▶ **DATA EXTRACT**
## Begin

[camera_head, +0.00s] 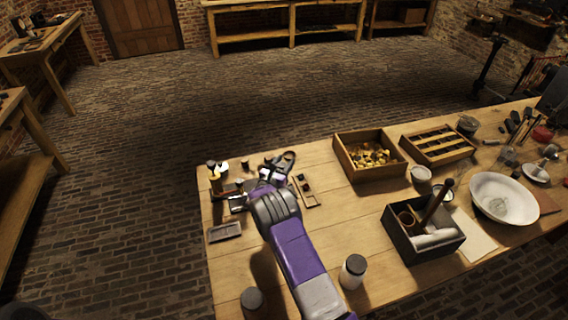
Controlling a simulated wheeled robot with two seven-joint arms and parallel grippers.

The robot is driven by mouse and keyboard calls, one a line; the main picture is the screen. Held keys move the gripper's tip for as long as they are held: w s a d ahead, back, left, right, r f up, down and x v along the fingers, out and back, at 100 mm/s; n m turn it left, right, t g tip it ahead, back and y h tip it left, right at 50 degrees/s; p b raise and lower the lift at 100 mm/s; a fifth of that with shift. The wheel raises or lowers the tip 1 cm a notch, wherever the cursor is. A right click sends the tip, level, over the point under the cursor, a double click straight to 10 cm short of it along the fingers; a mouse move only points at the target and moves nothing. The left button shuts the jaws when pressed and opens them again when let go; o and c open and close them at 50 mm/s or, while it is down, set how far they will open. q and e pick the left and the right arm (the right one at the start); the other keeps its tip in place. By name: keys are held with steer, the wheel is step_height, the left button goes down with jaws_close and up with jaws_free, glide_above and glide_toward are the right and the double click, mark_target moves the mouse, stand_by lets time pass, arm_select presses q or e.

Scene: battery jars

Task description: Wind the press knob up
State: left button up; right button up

## End

▶ **TASK REQUIREMENTS**
Reproduce each line exactly, please, except for any pictures.

▶ **FULL OUTPUT**
[camera_head, +0.00s] 
Controlling a simulated wheeled robot with two seven-joint arms and parallel grippers.

The robot is driven by mouse and keyboard calls, one a line; the main picture is the screen. Held keys move the gripper's tip for as long as they are held: w s a d ahead, back, left, right, r f up, down and x v along the fingers, out and back, at 100 mm/s; n m turn it left, right, t g tip it ahead, back and y h tip it left, right at 50 degrees/s; p b raise and lower the lift at 100 mm/s; a fifth of that with shift. The wheel raises or lowers the tip 1 cm a notch, wherever the cursor is. A right click sends the tip, level, over the point under the cursor, a double click straight to 10 cm short of it along the fingers; a mouse move only points at the target and moves nothing. The left button shuts the jaws when pressed and opens them again when let go; o and c open and close them at 50 mm/s or, while it is down, set how far they will open. q and e pick the left and the right arm (the right one at the start); the other keeps its tip in place. By name: keys are held with steer, the wheel is step_height, the left button goes down with jaws_close and up with jaws_free, glide_above and glide_toward are the right and the double click, mark_target moves the mouse, stand_by lets time pass, arm_select presses q or e.

Scene: battery jars

Task description: Wind the press knob up
State: left button up; right button up

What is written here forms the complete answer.